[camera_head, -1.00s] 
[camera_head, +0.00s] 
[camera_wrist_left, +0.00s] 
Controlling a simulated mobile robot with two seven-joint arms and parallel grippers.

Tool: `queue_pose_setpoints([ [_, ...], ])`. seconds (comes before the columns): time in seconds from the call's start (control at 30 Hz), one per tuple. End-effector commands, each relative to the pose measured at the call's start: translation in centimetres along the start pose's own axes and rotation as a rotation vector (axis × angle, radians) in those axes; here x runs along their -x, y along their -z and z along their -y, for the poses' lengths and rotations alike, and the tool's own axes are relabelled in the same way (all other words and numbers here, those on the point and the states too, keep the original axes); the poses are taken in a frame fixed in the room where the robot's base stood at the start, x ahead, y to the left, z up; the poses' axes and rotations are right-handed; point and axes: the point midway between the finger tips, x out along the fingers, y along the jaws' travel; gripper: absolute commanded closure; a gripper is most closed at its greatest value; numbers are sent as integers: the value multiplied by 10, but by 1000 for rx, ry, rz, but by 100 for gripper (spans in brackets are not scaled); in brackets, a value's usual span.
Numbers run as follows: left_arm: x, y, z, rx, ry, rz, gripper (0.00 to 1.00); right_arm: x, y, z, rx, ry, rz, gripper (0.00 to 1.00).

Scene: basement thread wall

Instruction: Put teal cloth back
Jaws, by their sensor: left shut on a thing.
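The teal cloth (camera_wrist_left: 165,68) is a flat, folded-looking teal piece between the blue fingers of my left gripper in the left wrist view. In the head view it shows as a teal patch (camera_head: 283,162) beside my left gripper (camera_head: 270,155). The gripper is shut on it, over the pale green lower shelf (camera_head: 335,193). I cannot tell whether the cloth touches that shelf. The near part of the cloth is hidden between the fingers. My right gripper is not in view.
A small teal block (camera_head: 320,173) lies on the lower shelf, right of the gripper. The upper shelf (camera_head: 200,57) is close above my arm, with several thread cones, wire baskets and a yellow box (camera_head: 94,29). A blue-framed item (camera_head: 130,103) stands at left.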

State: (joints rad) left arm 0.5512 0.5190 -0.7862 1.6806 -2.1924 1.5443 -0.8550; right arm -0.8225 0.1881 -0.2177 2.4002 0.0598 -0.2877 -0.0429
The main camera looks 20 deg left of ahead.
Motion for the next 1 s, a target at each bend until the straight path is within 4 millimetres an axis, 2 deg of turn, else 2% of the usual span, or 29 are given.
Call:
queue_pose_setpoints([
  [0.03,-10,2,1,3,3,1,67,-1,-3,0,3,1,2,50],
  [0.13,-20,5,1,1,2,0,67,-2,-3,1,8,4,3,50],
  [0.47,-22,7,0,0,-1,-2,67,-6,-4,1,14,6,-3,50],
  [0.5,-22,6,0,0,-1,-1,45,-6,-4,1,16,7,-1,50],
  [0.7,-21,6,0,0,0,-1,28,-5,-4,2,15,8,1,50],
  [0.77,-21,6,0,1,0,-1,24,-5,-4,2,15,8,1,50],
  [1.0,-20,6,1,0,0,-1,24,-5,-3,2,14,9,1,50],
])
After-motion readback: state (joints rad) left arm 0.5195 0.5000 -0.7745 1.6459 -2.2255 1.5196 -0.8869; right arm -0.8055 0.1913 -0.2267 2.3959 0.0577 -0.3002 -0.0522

*Required work*: Exactly those lines that run from the line with "[camera_head, +0.00s]" through the line with "Controlling a simulated" are to be reproduced; both end lines belong to the range.

*Answer to the task*:
[camera_head, +0.00s] 
[camera_wrist_left, +0.00s] 
Controlling a simulated mobile robot with two seven-joint arms and parallel grippers.

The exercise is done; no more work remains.